Systematic Theology draws a circle and examines the logical relationships between doctrines; Biblical Theology draws a line and traces the historical progress of special revelation. Biblical Theology does not replace Systematic Theology but it supports and strengthens it by helping us to see the true Scriptural basis of our doctrines. For example, how do we know there is such a thing as “the covenant of grace” and “the covenant of works”? Are these just logically derived theological constructs, or are they really taught in Scripture? Biblical Theology is useful for Systematics because it shows how doctrines are not ad hoc church dogmas supported by a handful of doubtful proof texts, but are deeply imbedded in the Organism of special revelation.
As Geerhardus Vos said: “Biblical Theology relieves to some extent the unfortunate situation that even the fundamental doctrines of the faith should seem to depend mainly on the testimony of isolated proof-texts. There exists a higher ground on which conflicting religious views can measure themselves as to their Scriptural legitimacy. In the long run that system will hold the field which can be proven to have grown organically from the main stem of revelation, and to be interwoven with the very fibre of Biblical religion” (Biblical Theology, 17-18).
I said Edmund Clowney’s gem of a book, Preaching and Biblical Theology (1961), was out of print, but I discovered afterward that it was reprinted by P&R in 2002.
Clowney writes: “If its [biblical theology’s] principle is grasped, it cannot be optional or superficial. Its approach is rather an essential step in the interpretation of the Bible .... In tracing the progress of revelation, biblical theology rests upon the unity of the primary authorship of Scripture and the organic continuity of God’s work in redemption and revelation. The Old Testament saints looked forward to Messiah’s day; they saw it and were glad. We, too, who know Christ’s finished work which brought in the end of the ages, look forward to the blessed hope of his appearing” (pp. 87-88).

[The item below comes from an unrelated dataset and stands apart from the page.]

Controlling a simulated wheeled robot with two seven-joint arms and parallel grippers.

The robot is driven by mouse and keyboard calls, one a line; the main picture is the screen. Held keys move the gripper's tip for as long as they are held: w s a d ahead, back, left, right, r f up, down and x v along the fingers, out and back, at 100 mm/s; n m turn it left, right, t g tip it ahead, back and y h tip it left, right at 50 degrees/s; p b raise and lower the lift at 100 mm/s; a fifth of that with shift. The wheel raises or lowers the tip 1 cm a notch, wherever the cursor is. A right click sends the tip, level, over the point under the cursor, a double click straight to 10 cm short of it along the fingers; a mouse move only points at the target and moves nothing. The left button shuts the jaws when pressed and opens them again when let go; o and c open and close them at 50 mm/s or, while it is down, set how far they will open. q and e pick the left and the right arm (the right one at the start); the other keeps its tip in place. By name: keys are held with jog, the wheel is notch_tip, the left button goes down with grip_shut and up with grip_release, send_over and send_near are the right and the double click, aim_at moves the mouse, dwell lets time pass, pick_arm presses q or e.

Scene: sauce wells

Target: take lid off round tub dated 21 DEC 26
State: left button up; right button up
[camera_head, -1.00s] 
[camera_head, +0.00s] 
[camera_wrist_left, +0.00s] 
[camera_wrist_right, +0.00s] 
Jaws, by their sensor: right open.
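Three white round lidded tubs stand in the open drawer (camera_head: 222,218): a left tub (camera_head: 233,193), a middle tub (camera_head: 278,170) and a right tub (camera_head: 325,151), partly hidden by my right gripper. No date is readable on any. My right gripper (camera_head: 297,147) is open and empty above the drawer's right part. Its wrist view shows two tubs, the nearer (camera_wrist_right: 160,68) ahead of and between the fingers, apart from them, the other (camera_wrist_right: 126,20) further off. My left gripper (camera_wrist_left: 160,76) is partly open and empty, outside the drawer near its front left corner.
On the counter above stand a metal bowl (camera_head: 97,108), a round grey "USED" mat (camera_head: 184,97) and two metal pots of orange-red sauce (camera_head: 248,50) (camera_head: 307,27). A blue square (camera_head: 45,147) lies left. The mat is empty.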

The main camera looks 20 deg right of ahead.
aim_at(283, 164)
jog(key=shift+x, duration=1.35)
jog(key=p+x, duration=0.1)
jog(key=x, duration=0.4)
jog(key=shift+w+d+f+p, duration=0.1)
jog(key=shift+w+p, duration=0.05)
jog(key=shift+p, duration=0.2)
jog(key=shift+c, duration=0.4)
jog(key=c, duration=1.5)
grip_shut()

“The method of biblical-theological preaching involves simply the proper use of these principles in the explanation of the sermon text. Its perspective clarifies the meaning of the text, emphasizes its central message, and provides for sound application” (p. 88).

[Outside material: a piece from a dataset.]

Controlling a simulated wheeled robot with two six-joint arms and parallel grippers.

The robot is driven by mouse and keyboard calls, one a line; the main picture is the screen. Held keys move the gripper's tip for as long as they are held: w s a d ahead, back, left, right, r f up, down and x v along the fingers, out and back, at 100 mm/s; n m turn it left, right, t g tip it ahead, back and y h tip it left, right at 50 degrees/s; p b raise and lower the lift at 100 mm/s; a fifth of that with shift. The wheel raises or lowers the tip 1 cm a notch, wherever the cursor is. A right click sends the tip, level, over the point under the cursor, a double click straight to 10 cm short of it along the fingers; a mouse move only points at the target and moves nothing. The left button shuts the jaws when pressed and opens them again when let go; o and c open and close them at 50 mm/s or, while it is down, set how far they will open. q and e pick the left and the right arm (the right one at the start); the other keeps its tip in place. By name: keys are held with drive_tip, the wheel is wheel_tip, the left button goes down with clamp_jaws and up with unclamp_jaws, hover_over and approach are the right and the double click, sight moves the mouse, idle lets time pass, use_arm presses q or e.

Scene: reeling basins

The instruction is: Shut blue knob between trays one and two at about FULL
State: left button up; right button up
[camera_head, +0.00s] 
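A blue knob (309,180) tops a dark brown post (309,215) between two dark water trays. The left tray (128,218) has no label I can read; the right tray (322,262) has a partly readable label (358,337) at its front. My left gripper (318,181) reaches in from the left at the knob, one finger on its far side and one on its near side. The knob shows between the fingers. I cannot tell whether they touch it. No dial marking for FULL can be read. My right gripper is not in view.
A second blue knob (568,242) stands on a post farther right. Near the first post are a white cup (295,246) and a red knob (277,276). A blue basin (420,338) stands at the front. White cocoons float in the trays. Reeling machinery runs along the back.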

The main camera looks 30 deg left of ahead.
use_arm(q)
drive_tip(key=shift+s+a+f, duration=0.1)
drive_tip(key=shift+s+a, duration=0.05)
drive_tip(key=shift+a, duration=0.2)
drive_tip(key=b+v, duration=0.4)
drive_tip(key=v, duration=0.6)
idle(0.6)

STEP ONE: “Relate the text to its immediate theological horizon,” (p. 88), to the particular moment of redemptive history in which it is located.

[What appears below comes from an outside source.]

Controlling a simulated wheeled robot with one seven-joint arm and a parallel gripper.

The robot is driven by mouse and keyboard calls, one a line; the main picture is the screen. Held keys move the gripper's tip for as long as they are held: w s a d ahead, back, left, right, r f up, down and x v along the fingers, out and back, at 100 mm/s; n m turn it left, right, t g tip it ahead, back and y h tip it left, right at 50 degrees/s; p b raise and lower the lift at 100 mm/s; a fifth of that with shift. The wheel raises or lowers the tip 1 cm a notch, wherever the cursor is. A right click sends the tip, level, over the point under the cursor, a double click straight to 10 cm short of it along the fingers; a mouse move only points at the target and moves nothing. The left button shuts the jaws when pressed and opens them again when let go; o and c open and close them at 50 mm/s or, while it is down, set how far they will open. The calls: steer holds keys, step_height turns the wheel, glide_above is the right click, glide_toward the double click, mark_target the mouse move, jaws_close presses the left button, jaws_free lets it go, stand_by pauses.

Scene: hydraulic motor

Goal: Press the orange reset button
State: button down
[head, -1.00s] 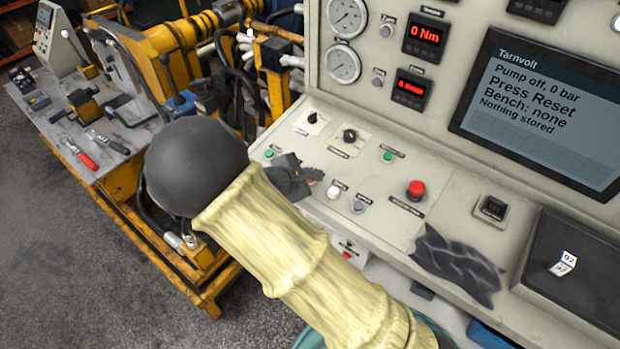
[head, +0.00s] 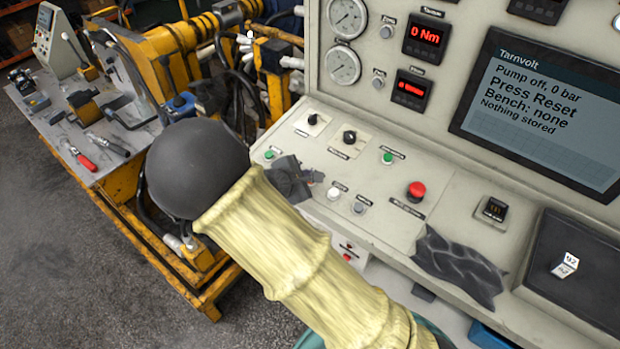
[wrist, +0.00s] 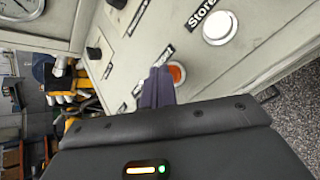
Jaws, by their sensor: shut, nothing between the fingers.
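In the wrist view the orange reset button (wrist: 178,73) sits in a pale round ring on the panel. My gripper (wrist: 164,72) is shut and empty, and its dark fingertips cover the button's left part. Whether the tips touch the button cannot be told. In the head view the dark end of my gripper (head: 314,177) is at the sloping panel, left of the white store button (head: 333,193). The orange button is not clearly visible there. The screen (head: 545,110) reads "Pump off, 0 bar", "Press Reset", "Bench: none", "Nothing stored".
The white store button also shows close by in the wrist view (wrist: 219,26). A grey button (head: 359,207), a red mushroom button (head: 416,191), green buttons and black knobs share the panel. A crumpled dark sheet (head: 460,266) lies at its front edge. A yellow-framed bench stands left.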

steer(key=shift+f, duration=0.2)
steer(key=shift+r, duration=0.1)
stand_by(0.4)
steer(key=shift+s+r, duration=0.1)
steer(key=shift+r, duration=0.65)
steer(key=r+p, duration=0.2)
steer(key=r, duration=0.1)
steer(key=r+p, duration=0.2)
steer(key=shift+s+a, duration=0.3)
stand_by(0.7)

STEP TWO: “Relate the event of the text, by way of its proper interpretation in its own period, to the whole structure of redemptive history; and in that way to us upon whom the ends of the ages have come” (p. 88).
Clowney is quoting 1 Cor 10:6, 11: “These things took place as examples (typoi) for us … These things happened to them as an example (typikōs), but they were written down for our instruction, on whom the end of the ages has come.”
“The objective unfolding of the events must be understood in unity with the subjective response of faith or of unbelief, and this in terms of the stage of redemption and revelation which has been reached” (p. 88). “The Israelites are examples, not as an ancient people whose experiences happened to resemble ours in certain respects, but as the people of God, occupying a particular place in the plan of the ages, that is, in the history of redemption” (p. 79).
Applying these principles to the story of David and Goliath (1 Samuel 17): “These two elements fit in perfect harmony. The theological interpretation, the redemptive-historical interpretation, is on David’s own lips as he goes into battle …. By the unction of the Spirit, David had insight into his own role in redemptive history. He understands the nature of Israel and the purpose of the existence of this nation. He also understands the nature of the covenant God, his omnipotence, and his faithfulness. Further, he understands his own position as an instrument of the Lord. His power is of the Lord who saves not with sword and spear, for the battle is his. Do we not perceive that David’s possession, in a measure, of this insight was necessary to his role in redemptive history? Indeed, is not this the issue in the rejection of Saul and the establishment of the kingdom in David’s hands?” (p. 83).
“In David’s later testing through the persecution of Saul, it is this principle in his own understanding that is repeatedly challenged by circumstances and embraced by faith. The true theocratic King must be one whose glory is the name of God, who comes not in his own name but in the name of the God who sends him” (p. 83).
“The real ethical and religious issues in David’s own experience are in perfect congruity with the significance of the redemptive history, for David himself perceives the nature of those issues, and his stature and usefulness in the history of redemption depend upon the fact that he does so. Saul, of course, has a negative role in the history of redemption because of his failure to perceive the issues; but the connection between the ethical and the redemptive-historical is the same” (p. 84).
“In connecting our experience with David’s we need only to understand that we upon whom the ends of the ages are come are a kingdom of priests and a holy nation. [‘The feeblest among them shall be like David,’ Zech 12:8 ESV]. Each of us has official responsibility to exalt the name of the Lord of hosts before the people of God and the world” (p. 84).
“When we thus approach the Scriptures, ready to appreciate the [mental] grasp of the ‘redemptive-historical figures’ upon the principles of redemption, we are using a scriptural method. We have only to recall the descriptions of Abraham and Moses in the eleventh chapter of Hebrews to see that this is so. These men were not only actors in the great redemptive-historical movement that culminated in Christ. They themselves looked for Christ, and they possessed this Christian hope not as a bare prophetic enigma but as a living hope, full of meaning for their daily consciousness and experience. It conformed to the deepest realities of their religious life as they hungered and thirsted for God. They saw and greeted the promises from afar. They confessed that they were strangers and pilgrims on earth – even as we, who have here no abiding city – and they desired that heavenly country, that city which has foundations, whose builder and maker is God” (p. 84).